The CUNY adjunct said the reinstatement of their three colleagues shows the battles are winnable. “That’s an important first win, and so I think it shows that through a dedicated and strong campaign, it’s possible,” they told Truthout.

“It’s much more difficult to build a movement if everyone is afraid of being repressed, and it’s another thing to build a movement if we understand that when there’s repression, we’re going to fight it with everything we have.”

To help share stories like these with a broader audience and emphasize the importance of academic freedom, CDAF contracted Feder to lead a video and podcast series, called Faculty on the Front Lines, that launched in October. It features discussions with faculty who have faced repression, many of them for Palestine-related speech. DeGraff shared his story on an early episode.

Kamola said the project is “an effort to create a space for faculty to speak in their own terms about what they experienced and the kind of repression that they faced because of their speech.”
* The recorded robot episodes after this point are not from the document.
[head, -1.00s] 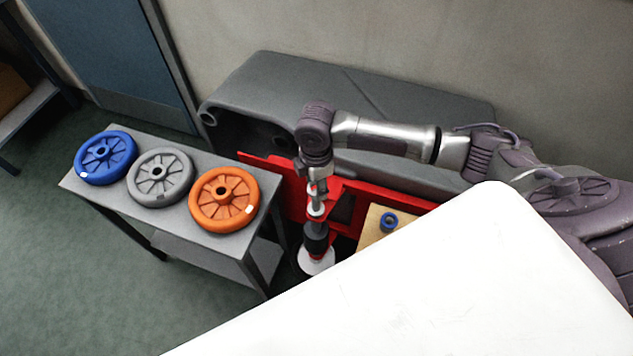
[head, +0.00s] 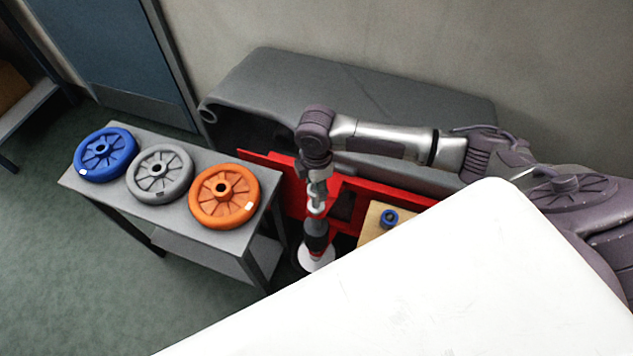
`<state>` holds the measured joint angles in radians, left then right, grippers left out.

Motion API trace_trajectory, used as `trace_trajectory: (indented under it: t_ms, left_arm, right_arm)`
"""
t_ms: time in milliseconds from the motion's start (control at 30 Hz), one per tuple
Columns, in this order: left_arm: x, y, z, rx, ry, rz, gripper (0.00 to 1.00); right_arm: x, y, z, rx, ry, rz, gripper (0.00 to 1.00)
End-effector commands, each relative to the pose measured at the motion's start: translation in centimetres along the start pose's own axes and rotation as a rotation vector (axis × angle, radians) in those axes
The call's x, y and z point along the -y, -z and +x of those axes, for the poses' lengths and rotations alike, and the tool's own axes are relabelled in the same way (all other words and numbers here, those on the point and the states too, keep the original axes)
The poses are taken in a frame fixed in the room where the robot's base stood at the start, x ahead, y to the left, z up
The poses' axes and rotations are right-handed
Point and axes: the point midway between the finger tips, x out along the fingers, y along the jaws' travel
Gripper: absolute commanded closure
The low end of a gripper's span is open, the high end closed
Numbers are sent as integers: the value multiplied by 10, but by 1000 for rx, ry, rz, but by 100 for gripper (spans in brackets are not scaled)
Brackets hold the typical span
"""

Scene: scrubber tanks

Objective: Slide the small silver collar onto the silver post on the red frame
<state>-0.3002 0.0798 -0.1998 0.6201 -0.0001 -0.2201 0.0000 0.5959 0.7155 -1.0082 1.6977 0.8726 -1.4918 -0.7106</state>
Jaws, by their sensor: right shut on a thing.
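My right gripper (head: 317,204) hangs pointing down from the wrist, over the near side of the red frame (head: 373,192). It is shut on something small. Pale silvery ring-like parts show at its fingers, most likely the small silver collar, but they are too small to tell apart clearly. The silver post cannot be made out separately from the gripper and this column. I cannot tell whether collar and post touch. My left gripper is out of view.
A grey side table (head: 110,194) holds a blue wheel (head: 90,168), a grey wheel (head: 148,182) and an orange wheel (head: 212,211). A dark grey tank (head: 290,80) stands behind the frame. Green floor is clear at lower left.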

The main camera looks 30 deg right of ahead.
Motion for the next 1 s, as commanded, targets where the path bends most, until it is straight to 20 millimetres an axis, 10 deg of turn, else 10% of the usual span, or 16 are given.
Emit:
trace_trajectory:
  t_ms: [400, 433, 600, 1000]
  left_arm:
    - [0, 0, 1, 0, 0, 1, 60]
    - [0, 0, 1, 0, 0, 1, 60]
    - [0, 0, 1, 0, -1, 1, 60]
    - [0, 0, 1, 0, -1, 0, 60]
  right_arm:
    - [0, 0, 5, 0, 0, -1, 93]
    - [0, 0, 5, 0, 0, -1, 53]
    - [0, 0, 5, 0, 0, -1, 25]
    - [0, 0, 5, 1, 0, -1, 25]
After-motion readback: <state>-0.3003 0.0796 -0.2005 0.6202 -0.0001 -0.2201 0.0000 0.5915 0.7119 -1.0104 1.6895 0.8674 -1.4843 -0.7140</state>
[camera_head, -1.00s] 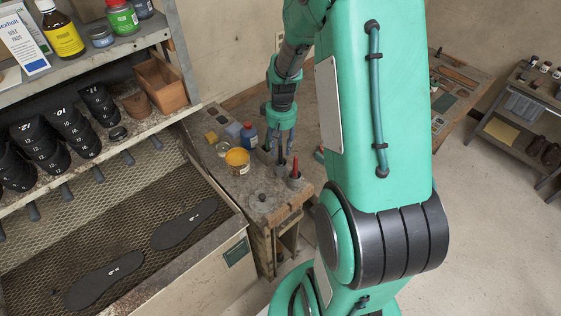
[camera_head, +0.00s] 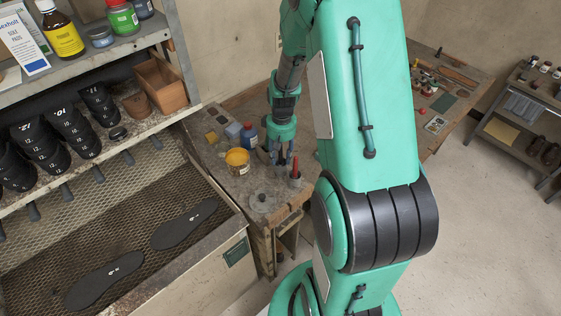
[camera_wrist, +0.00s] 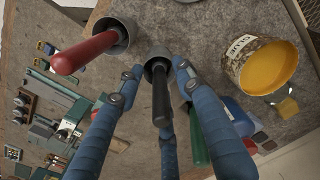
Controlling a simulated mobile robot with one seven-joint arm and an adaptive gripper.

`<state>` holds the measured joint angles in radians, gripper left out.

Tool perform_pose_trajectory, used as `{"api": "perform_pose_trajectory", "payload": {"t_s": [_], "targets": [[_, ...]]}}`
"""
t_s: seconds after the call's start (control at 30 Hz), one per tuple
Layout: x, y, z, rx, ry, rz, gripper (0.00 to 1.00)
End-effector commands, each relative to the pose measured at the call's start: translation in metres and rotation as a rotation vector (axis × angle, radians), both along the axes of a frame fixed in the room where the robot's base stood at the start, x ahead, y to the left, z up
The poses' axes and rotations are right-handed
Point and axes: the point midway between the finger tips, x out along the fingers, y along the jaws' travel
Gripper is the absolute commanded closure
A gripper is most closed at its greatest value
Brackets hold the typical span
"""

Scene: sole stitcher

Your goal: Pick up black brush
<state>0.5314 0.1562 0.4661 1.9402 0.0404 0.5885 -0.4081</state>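The black brush (camera_wrist: 161,98) stands handle-up in a grey cup (camera_wrist: 157,58) in the wrist view. Its handle points toward the camera. My gripper (camera_wrist: 158,72) has its blue fingers spread around the handle, with visible gaps on the left and right. It appears open and holds nothing. In the head view my gripper (camera_head: 280,157) is low over the workbench, and I cannot make out the black brush there.
A red-handled tool (camera_wrist: 85,52) in its own cup stands close on the left in the wrist view. A green handle (camera_wrist: 194,132) is close on the right. A yellow glue pot (camera_wrist: 268,66) stands further right. The workbench (camera_head: 258,200) has bare surface in front.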

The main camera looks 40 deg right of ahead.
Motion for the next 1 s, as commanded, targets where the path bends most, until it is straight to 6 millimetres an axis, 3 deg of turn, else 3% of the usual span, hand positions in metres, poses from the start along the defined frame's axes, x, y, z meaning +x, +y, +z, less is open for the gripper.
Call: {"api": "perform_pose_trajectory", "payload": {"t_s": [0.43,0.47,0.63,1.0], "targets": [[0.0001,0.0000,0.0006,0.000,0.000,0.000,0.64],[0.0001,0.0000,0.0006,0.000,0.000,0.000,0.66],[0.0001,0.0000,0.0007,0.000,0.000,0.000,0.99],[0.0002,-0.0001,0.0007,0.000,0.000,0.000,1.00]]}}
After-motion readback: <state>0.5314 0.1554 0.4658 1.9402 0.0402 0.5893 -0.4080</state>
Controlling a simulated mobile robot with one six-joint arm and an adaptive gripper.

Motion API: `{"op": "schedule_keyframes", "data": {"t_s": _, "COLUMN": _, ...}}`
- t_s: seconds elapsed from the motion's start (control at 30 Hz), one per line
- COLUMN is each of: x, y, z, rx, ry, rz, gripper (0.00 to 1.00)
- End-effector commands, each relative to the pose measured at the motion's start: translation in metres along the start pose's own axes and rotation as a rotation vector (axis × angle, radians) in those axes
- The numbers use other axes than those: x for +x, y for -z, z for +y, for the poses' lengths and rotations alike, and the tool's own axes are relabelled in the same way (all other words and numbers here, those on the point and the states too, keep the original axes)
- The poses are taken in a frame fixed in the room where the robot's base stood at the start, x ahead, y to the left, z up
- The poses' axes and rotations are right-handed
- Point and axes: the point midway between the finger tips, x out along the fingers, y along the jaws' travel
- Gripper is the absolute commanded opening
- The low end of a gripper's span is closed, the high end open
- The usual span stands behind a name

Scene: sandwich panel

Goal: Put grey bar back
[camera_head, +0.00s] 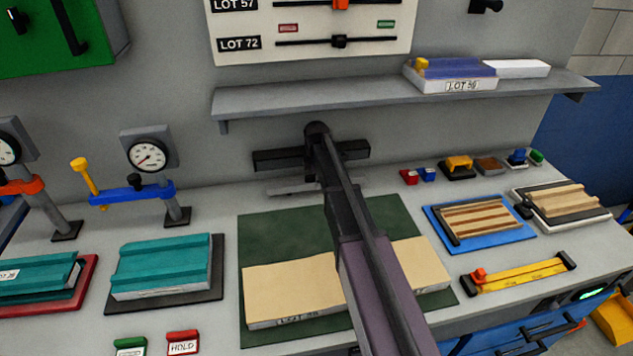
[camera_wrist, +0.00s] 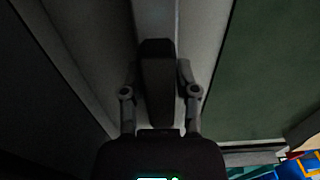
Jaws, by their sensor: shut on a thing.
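My gripper (camera_head: 317,160) is at the back of the bench, behind the green mat. It is shut on a dark grey bar (camera_head: 272,160), which runs left to right and shows on both sides of my arm. In the wrist view, the bar (camera_wrist: 157,80) sits between the two fingers of my gripper (camera_wrist: 160,92), its rounded end pointing up the picture. The bar appears to be above a light grey strip (camera_head: 295,187), which also shows beyond its end in the wrist view (camera_wrist: 156,14). My arm hides the bar's middle, and contact with the strip cannot be told.
A wall shelf (camera_head: 330,103) overhangs behind, holding a LOT 50 box (camera_head: 455,84). The green mat (camera_head: 290,230) carries a beige panel (camera_head: 290,292), partly behind my arm. Gauge stands (camera_head: 150,155) are left; small coloured parts and a blue tray (camera_head: 520,235) are right.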

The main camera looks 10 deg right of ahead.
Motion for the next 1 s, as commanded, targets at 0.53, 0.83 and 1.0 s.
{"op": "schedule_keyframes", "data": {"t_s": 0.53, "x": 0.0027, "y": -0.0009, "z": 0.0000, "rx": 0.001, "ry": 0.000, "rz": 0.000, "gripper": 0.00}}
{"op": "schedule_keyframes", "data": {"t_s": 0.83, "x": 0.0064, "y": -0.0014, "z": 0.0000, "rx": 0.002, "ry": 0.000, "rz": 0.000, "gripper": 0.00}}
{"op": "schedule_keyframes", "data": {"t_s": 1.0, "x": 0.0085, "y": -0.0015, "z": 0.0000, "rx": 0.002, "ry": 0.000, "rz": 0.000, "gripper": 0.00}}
Feder said it is also an effort to help those who have been targeted on campus find community. “The name of the game is for people to feel isolated, for people to feel shame, so it’s really important to see yourself as part of this larger movement,” she told Truthout. “There are a lot of really brilliant principled people out there that you can connect with that will welcome you with open arms.”

The Fired Fourth told Truthout they believe that building that solidarity is vital to pushing back not only on campus crackdowns but wider threats to democracy. “There has to be organizing against repression consistently across campuses,” they said. “It’s much more difficult to build a movement if everyone is afraid of being repressed, and it’s another thing to build a movement if we understand that when there’s repression, we’re going to fight it with everything we have.”